Monday, May 14th, 2012

posted by: Carrie

I received an email today from the American Geophysical Union education group which I felt others may be interested in seeing so I’ve copied it below.

“Dear AGU Members,

The first public draft of the Next Generation Science Standards (NGSS) is now available at Feedback on the standards is sought from individuals who have a stake in science education—including the K-12, higher education, and research communities.
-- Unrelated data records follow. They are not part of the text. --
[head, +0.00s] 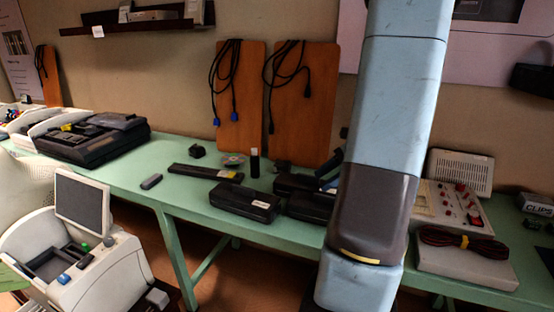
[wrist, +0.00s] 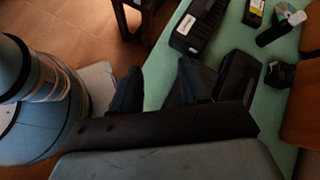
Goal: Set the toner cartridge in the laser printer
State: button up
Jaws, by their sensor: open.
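Several long dark cartridge-like bodies lie on the green bench; I cannot tell for sure which is the toner cartridge. One (head: 245,201) with a white label lies near the front edge and also shows in the wrist view (wrist: 200,27). Another (head: 309,206) lies right of it, partly behind my arm, and shows beside my right finger in the wrist view (wrist: 239,74). A flat dark bar (head: 205,173) has a yellow label. A pale machine with a raised panel (head: 90,268) at lower left may be the laser printer. My gripper (wrist: 157,88) is open, with no object visible between its fingers.
A black machine (head: 95,145) stands on the bench at far left. A black cylinder (head: 255,163) and small parts stand behind the cartridges. A control box (head: 452,205) and a coiled cable (head: 463,240) lie at right. The bench's left-middle is mostly clear.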

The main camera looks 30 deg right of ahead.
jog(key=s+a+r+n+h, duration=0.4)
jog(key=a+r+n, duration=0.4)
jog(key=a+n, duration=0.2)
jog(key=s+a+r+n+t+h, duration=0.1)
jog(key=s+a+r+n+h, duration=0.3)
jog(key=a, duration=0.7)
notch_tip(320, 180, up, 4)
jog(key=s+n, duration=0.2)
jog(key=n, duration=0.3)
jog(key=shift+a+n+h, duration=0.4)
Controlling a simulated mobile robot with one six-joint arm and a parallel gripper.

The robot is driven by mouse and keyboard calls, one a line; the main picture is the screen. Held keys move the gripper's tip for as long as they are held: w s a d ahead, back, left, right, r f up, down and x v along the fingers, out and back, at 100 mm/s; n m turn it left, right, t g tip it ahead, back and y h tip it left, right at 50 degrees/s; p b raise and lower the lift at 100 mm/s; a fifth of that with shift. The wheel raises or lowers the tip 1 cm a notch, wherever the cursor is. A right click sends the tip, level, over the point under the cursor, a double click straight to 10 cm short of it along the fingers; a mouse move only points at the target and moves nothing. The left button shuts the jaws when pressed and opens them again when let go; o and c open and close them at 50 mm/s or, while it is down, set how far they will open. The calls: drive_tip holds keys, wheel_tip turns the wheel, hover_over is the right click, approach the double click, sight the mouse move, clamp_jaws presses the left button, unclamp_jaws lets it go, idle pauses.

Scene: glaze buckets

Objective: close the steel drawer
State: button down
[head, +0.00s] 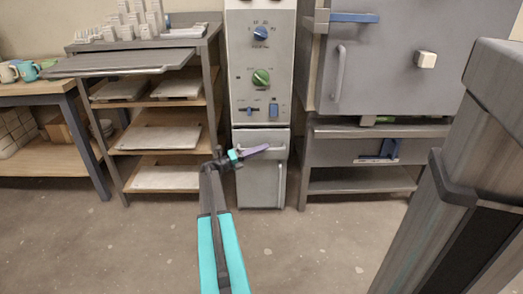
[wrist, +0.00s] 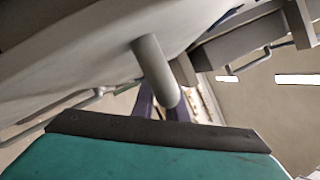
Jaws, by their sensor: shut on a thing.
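The fingers are shut on the handle. In the wrist view a grey rod of the handle (wrist: 155,70) runs down to the purple fingers (wrist: 165,108), which are partly hidden behind my gripper's dark edge. How far the drawer stands out is hard to tell from here.
Above the drawer is the control panel (head: 262,60) with blue and green knobs. A shelf rack (head: 212,90) stands close on the left. A grey kiln-like cabinet (head: 400,60) stands on the right. The floor (head: 140,240) in front is clear.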

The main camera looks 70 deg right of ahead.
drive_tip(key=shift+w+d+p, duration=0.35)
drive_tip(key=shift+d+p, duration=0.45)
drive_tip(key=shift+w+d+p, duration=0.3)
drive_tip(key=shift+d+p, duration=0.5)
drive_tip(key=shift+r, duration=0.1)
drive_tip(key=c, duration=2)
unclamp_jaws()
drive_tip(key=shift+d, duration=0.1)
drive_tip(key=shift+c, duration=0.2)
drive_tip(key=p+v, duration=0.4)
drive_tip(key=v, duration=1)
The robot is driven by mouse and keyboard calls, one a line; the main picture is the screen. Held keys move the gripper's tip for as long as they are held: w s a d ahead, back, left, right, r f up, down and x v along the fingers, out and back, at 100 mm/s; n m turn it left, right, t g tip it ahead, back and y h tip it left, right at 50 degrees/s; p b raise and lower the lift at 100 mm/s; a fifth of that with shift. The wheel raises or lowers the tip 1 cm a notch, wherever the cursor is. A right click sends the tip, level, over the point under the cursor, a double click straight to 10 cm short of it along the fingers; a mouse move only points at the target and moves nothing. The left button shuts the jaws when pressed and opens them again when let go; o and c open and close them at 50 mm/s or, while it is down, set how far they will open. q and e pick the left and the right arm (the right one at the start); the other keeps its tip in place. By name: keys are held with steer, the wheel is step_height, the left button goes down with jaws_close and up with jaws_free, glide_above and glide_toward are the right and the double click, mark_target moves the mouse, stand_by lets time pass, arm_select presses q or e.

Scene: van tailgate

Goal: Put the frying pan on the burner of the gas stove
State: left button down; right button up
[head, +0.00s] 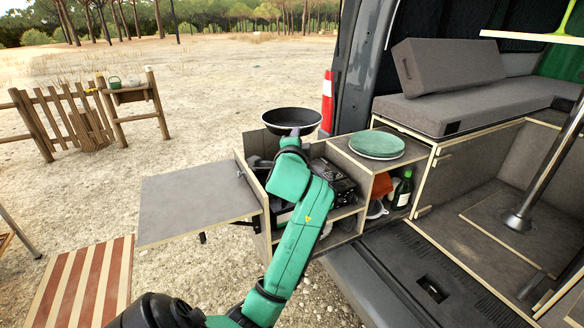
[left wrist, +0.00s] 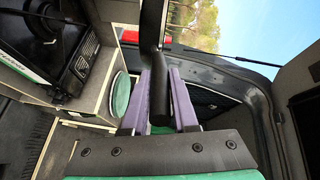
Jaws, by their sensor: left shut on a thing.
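A dark round frying pan (head: 291,118) is held up above the kitchen box in the head view, roughly level. My left gripper (head: 291,138) is below the pan and shut on its handle, though the arm hides most of the grip. In the left wrist view the black handle stands between the purple fingers (left wrist: 160,98), and the pan (left wrist: 152,25) shows edge-on. The black gas stove (head: 338,182) sits in the box, to the right of my forearm and partly hidden by it. The stove (left wrist: 50,40) also shows at the left wrist view's upper left. My right gripper is not in view.
A green plate (head: 377,144) lies on the box top right of the stove. A green bottle (head: 402,190) stands in the compartment below it. A grey side table leaf (head: 195,195) extends left. The van's rear pillar (head: 357,70) rises right of the pan.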

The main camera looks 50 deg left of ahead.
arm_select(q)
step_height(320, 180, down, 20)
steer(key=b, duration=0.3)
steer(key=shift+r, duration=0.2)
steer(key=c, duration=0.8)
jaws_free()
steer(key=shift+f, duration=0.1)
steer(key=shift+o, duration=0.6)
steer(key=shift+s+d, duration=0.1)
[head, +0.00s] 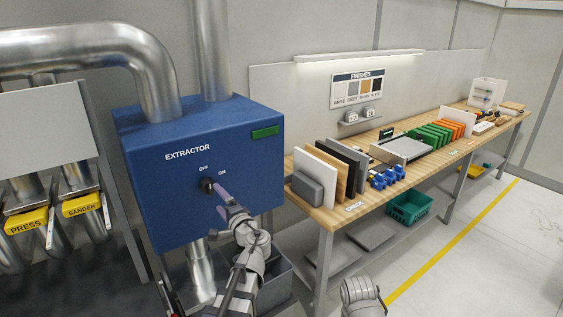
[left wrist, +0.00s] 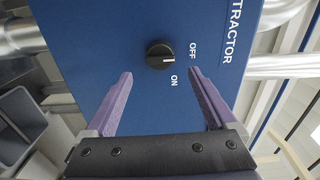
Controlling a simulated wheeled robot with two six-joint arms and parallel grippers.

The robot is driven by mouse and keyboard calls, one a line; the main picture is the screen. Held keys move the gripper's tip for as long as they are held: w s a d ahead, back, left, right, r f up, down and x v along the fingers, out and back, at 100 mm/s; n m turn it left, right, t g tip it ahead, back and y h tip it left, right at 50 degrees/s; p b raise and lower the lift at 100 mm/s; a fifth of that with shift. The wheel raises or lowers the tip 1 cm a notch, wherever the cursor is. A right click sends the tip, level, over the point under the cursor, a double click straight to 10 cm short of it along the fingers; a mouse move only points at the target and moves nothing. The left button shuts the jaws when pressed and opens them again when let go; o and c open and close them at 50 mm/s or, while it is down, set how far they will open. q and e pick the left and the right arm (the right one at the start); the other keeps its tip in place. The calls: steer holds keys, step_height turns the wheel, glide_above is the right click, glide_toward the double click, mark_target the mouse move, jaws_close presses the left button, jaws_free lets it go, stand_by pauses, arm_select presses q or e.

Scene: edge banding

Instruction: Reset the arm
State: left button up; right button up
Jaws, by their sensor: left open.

There is no doubt that science—and, therefore, science education—is central to the lives of all Americans.  To that end, we must ensure that all students have a solid education in science.  The recent NAEP science scores show we have a long way to go to ensure all of our students have the science education they will need for college, careers and life.  That’s why 26 states are working together to develop the NGSS—internationally-benchmarked and rigorous state science education standards.  As part of that development process, there will be two public comment periods where all interested parties are invited to give feedback. The first one began 11 May 2012.

NGSS have been written as student performance expectations grouped by topics and can be viewed in the topical groupings or individually. The draft performance expectations are composed of the three dimensions from the NRC’s Framework for K–12 Science Education. These draft performance expectations describe how students will demonstrate their understanding.

To review the draft standards, go to  Comments can be provided by clicking on any of the links that say “Go to the NGSS Survey.”  The deadline for comments is 1 June.

We hope that you will consider sending your feedback on these standards,

AGU Education Staff”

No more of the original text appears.